• Work to be completed
Return only those lines from the line containing "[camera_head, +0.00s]" to the line containing "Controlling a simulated", both included, and please omit the pictures.
Start of Data lines
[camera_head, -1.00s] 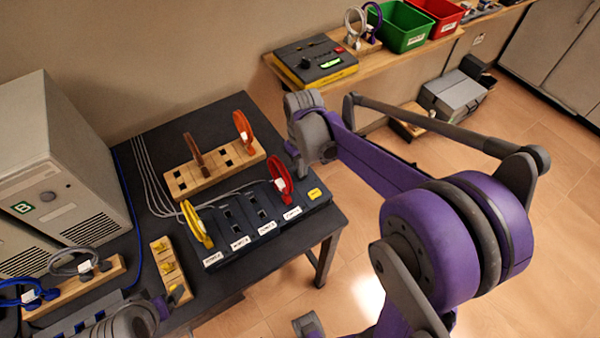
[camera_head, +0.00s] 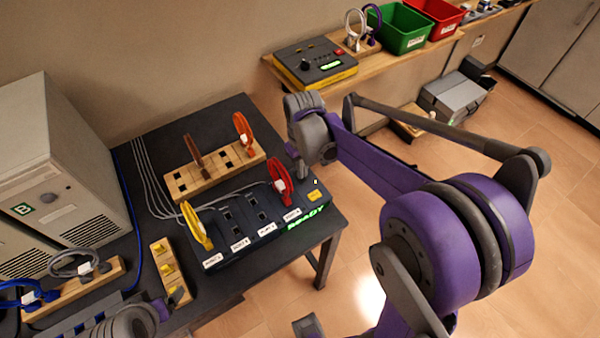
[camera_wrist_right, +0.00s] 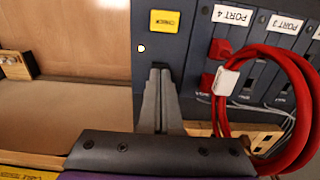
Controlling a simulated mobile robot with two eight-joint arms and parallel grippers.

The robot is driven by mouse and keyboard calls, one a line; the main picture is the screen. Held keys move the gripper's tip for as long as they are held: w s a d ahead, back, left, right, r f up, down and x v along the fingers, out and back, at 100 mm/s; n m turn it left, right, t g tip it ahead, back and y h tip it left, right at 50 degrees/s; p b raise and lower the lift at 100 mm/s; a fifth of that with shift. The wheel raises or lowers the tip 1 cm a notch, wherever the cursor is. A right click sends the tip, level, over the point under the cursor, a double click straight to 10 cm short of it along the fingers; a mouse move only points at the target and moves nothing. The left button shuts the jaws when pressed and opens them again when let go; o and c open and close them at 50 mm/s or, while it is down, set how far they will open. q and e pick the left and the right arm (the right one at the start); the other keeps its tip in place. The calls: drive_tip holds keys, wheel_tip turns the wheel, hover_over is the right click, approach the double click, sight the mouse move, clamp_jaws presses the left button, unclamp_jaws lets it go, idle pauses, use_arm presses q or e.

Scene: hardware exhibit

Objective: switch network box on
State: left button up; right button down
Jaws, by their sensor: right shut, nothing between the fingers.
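The network box (camera_head: 262,238) is a dark blue-grey box on the black table, with a row of port slots and white port labels. Green lit letters reading READY (camera_head: 305,218) show on its front edge. A small light (camera_wrist_right: 141,48) glows beside its yellow label (camera_wrist_right: 164,36). My right gripper (camera_head: 302,172) is at the box's back right; in the right wrist view its shut, empty fingers (camera_wrist_right: 159,72) reach the box's top near the label. Contact is unclear. A grey part of my left arm shows bottom left; its fingers do not show.
A red cable loop (camera_head: 280,178) and a yellow one (camera_head: 197,225) stand in the box. A wooden rack (camera_head: 215,172) with brown and orange loops is behind it. A grey computer case (camera_head: 60,185) stands left. A shelf device (camera_head: 315,62) is behind.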

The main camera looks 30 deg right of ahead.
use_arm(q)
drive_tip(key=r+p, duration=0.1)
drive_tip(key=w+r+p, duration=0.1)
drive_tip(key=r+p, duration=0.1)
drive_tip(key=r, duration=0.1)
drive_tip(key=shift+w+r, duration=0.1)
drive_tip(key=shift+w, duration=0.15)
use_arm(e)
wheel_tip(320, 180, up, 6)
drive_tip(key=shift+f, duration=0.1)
End of Data lines
• Solved problem
[camera_head, +0.00s] 
[camera_wrist_right, +0.00s] 
Controlling a simulated mobile robot with two eight-joint arms and parallel grippers.

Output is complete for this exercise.